# Written instruction
Can you transcribe the data exactly? Leave the pictures out.

# Record list
* BEGIN *

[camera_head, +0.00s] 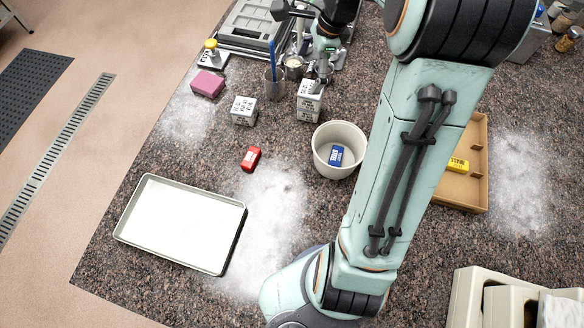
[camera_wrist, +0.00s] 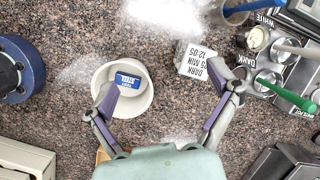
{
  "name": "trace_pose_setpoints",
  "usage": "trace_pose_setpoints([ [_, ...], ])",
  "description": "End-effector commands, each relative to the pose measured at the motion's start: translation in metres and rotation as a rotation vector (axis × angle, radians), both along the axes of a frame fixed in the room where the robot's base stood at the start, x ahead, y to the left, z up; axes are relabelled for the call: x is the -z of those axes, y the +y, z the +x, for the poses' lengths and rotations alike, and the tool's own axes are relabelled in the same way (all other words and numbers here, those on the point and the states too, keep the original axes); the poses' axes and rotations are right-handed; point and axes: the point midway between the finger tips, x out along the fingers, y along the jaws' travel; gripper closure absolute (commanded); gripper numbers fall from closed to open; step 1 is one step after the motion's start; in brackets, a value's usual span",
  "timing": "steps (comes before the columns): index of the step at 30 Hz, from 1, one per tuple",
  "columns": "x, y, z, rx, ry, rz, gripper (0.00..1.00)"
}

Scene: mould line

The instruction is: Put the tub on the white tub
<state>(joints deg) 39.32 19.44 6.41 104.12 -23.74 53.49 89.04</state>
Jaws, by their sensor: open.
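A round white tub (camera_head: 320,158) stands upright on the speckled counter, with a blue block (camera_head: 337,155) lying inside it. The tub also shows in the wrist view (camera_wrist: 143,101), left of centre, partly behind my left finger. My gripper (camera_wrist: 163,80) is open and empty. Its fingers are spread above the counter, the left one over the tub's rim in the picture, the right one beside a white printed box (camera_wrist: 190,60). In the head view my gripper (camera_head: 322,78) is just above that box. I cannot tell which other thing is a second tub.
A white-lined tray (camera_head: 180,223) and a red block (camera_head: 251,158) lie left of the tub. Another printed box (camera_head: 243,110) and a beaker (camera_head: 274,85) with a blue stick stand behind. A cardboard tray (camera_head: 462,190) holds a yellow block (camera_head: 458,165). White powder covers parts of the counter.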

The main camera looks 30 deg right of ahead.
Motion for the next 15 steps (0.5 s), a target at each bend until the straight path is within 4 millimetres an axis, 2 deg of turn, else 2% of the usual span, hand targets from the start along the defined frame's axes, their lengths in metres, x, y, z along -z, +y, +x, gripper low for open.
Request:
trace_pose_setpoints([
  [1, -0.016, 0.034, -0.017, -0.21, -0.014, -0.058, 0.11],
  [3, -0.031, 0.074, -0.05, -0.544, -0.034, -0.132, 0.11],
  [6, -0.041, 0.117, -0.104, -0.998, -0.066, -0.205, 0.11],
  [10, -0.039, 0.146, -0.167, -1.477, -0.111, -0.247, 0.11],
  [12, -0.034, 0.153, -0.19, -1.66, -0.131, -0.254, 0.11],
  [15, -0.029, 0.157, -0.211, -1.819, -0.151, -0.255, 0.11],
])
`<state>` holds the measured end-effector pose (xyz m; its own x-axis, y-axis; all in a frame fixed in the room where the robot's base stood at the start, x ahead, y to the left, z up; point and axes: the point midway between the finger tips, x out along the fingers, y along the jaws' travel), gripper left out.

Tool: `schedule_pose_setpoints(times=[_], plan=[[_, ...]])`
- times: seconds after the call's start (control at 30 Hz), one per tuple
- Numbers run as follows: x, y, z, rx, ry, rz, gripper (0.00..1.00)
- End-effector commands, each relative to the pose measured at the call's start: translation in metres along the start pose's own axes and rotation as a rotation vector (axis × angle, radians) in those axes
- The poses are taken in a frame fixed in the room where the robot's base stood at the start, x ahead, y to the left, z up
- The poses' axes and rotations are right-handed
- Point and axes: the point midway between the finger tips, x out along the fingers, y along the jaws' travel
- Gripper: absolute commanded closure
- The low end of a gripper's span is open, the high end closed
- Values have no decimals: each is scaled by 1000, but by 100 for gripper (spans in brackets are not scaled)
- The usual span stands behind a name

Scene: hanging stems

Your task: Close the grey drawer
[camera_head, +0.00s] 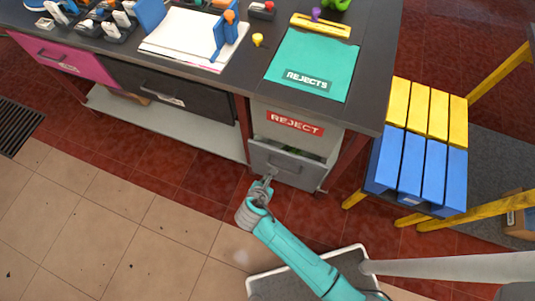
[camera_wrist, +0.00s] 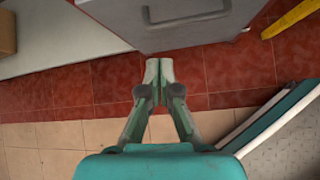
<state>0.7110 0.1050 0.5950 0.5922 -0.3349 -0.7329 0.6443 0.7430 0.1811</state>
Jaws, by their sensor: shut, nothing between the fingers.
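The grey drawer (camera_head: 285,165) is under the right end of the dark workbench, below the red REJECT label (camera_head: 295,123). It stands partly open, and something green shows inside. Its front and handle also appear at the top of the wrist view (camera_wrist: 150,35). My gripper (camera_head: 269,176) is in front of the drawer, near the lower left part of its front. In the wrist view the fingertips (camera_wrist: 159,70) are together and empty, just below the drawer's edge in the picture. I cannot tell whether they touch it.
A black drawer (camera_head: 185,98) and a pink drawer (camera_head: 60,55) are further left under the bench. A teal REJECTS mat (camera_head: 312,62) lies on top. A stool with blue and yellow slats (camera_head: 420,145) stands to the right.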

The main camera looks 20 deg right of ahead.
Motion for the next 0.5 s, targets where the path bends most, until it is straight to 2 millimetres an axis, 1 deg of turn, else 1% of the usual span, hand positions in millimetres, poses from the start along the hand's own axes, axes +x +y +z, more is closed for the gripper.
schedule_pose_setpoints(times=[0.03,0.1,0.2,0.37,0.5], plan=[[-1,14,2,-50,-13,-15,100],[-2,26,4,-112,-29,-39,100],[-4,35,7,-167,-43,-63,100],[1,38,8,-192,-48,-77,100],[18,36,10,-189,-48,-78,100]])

* END *

# Finished exercise
[camera_head, +0.00s] 
[camera_wrist, +0.00s] 
{
  "name": "trace_pose_setpoints",
  "usage": "trace_pose_setpoints([ [_, ...], ])",
  "description": "End-effector commands, each relative to the pose measured at the motion's start: translation in metres and rotation as a rotation vector (axis × angle, radians), both along the axes of a frame fixed in the room where the robot's base stood at the start, x ahead, y to the left, z up; axes are relabelled for the call: x is the -z of those axes, y the +y, z the +x, for the poses' lengths and rotations alike, and the tool's own axes are relabelled in the same way (all other words and numbers here, those on the point and the states too, keep the original axes); the poses' axes and rotations are right-handed; point and axes: the point midway between the finger tips, x out along the fingers, y along the jaws' travel; gripper closure absolute (commanded); gripper numbers fall from closed to open; step 1 is one step after the motion's start; in brackets, a value's usual span",
  "timing": "steps (comes before the columns): index of the step at 30 Hz, from 1, one per tuple",
  "columns": "x, y, z, rx, ry, rz, gripper (0.00..1.00)"
}

Scene: mould line

The instruction is: Put the tub on the white tub
<state>(joints deg) 39.32 19.44 6.41 104.12 -23.74 53.49 89.04</state>
Jaws, by their sensor: open.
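A round white tub (camera_head: 320,158) stands upright on the speckled counter, with a blue block (camera_head: 337,155) lying inside it. The tub also shows in the wrist view (camera_wrist: 143,101), left of centre, partly behind my left finger. My gripper (camera_wrist: 163,80) is open and empty. Its fingers are spread above the counter, the left one over the tub's rim in the picture, the right one beside a white printed box (camera_wrist: 190,60). In the head view my gripper (camera_head: 322,78) is just above that box. I cannot tell which other thing is a second tub.
A white-lined tray (camera_head: 180,223) and a red block (camera_head: 251,158) lie left of the tub. Another printed box (camera_head: 243,110) and a beaker (camera_head: 274,85) with a blue stick stand behind. A cardboard tray (camera_head: 462,190) holds a yellow block (camera_head: 458,165). White powder covers parts of the counter.

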The main camera looks 30 deg right of ahead.
Motion for the next 15 steps (0.5 s), a target at each bend until the straight path is within 4 millimetres an axis, 2 deg of turn, else 2% of the usual span, hand targets from the start along the defined frame's axes, their lengths in metres, x, y, z along -z, +y, +x, gripper low for open.
Request:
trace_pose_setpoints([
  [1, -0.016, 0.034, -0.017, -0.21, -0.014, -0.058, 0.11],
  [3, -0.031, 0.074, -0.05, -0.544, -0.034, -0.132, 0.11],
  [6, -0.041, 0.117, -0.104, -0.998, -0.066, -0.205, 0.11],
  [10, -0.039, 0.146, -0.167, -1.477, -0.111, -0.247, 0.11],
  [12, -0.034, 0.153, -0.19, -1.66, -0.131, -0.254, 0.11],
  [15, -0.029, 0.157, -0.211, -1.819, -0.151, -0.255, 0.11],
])
`<state>` holds the measured end-effector pose (xyz m; its own x-axis, y-axis; all in a frame fixed in the room where the robot's base stood at the start, x ahead, y to the left, z up; point and axes: the point midway between the finger tips, x out along the fingers, y along the jaws' travel), gripper left out.

Tool: `schedule_pose_setpoints(times=[_], plan=[[_, ...]])`
- times: seconds after the call's start (control at 30 Hz), one per tuple
- Numbers run as follows: x, y, z, rx, ry, rz, gripper (0.00..1.00)
- End-effector commands, each relative to the pose measured at the call's start: translation in metres along the start pose's own axes and rotation as a rotation vector (axis × angle, radians) in those axes
- The poses are taken in a frame fixed in the room where the robot's base stood at the start, x ahead, y to the left, z up
- The poses' axes and rotations are right-handed
- Point and axes: the point midway between the finger tips, x out along the fingers, y along the jaws' travel
- Gripper: absolute commanded closure
- The low end of a gripper's span is open, the high end closed
- Values have no decimals: each is scaled by 1000, but by 100 for gripper (spans in brackets are not scaled)
- The usual span stands behind a name

Scene: hanging stems

Your task: Close the grey drawer
[camera_head, +0.00s] 
[camera_wrist, +0.00s] 
<state>0.7110 0.1050 0.5950 0.5922 -0.3349 -0.7329 0.6443 0.7430 0.1811</state>
Jaws, by their sensor: shut, nothing between the fingers.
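The grey drawer (camera_head: 285,165) is under the right end of the dark workbench, below the red REJECT label (camera_head: 295,123). It stands partly open, and something green shows inside. Its front and handle also appear at the top of the wrist view (camera_wrist: 150,35). My gripper (camera_head: 269,176) is in front of the drawer, near the lower left part of its front. In the wrist view the fingertips (camera_wrist: 159,70) are together and empty, just below the drawer's edge in the picture. I cannot tell whether they touch it.
A black drawer (camera_head: 185,98) and a pink drawer (camera_head: 60,55) are further left under the bench. A teal REJECTS mat (camera_head: 312,62) lies on top. A stool with blue and yellow slats (camera_head: 420,145) stands to the right.

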The main camera looks 20 deg right of ahead.
Motion for the next 0.5 s, targets where the path bends most, until it is straight to 2 millimetres an axis, 1 deg of turn, else 1% of the usual span, hand positions in millimetres, poses from the start along the hand's own axes, axes +x +y +z, more is closed for the gripper.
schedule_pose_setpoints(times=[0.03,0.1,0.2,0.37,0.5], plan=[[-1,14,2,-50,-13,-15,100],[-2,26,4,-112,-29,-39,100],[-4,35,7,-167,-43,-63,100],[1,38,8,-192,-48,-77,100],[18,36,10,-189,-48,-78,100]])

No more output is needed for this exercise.